Tapi faktanya, saat ini banyak ibu
yang tak mengetahui bagaimana dan harus melakukan apa dalam mengasuh anak? Karena
ayah tak memberikan panduan. Jadilah ibu mengasuh anak seperti falsafah
“mengalir bagaikan air.” Tak memiliki perencanaan. Padahal, jika memiliki panduan,
tugas ibu menjadi jelas setiap harinya.
Belajar dari Nabi Ibrahim, meski ia
berada di Palestina sedangkan istri dan anaknya di kota Makkan, tapi Nabi
Ibrahim telah merumuskan visi dan misi pendidikan anaknya.

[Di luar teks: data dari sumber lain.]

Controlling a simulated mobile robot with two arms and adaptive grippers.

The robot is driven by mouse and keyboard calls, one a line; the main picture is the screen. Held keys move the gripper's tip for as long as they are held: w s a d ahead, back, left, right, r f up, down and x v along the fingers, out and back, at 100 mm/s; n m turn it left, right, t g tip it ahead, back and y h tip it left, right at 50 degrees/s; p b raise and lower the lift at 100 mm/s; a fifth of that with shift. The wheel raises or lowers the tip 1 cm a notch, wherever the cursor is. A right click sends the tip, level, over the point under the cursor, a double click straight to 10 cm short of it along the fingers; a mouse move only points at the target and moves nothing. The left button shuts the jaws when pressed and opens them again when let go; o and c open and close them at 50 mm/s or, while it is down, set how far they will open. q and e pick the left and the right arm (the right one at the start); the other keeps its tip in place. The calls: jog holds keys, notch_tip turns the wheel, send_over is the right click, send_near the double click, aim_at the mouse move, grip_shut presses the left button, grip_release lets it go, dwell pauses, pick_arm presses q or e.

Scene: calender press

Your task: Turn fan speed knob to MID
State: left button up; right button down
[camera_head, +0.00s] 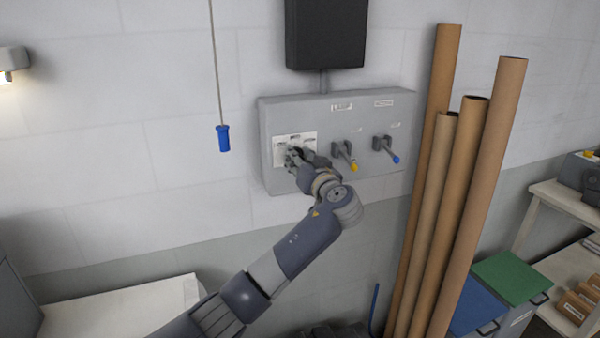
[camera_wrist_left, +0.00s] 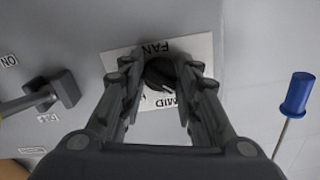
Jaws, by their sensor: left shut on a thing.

Semua ini
tertuang dalam doa yang terangkai dalam al-Qur’an Surah Ibrahim (14) ayat 35–37. Berdasarkan
ayat di atas, setidaknya ada 4 visi Nabi Ibrahim sebagai ayah dalam mendidik
anak, yakni menguatkan aqidah, membiasakan ibadah, menanamkan akhlak, dan menguasai
life skill (keterampilan).
Berangkat dari visi misi inilah
terbukti keturunan Ibrahim adalah manusia-manusia pilihan, mulai dari Ismail, Ishaq,
Yaqub, Yusuf hingga Nabi Muhammad Saw. Ibrahim pun diberi gelar “Ayah Para Nabi.” Allah SWT
juga memuji keluarga Ibrahim sebagai keluarga terbaik (QS Ali Imran 3: 33).
Lagi-lagi, semuanya bermula dari visi misi sang ayah.
3.
Melakukan Evaluasi
Tugas ayah berikutnya adalah evaluasi
pengasuhan. Jangan bosan mengevaluasi pengasuhan anak-anak yang dilakukan berdasarkan
visi orang tua. Sulit
rasanya mengevaluasi jika tak memiliki visi misi. Bukannya evaluasi malah jadi
ilusi. Terjadi saling nyalahkan, “gara-gara elu sih!” Karenanya, rumuskan visi
kita sebagai orang tua.
Inti dari visi pengasuhan ada dua, yakni membebaskan diri sendiri, istri dan
anak-anak dari api neraka dan membawanya ke surga.
Karena surga menjadi tujuan, maka orientasi
akhirat harus menjadi standar evaluasi utama dalam pengasuhan. Bukan lagi sekadar
bagaimana anak lulus UN dengan nilai tinggi, jago main biola, jago bahasa
asing, masuk universitas ternama, dan jadi orang kaya. Bukan itu. Inti evaluasi
adalah sejauh mana anak menjadikan akhirat sebagai orientasi utama dalam hidupnya.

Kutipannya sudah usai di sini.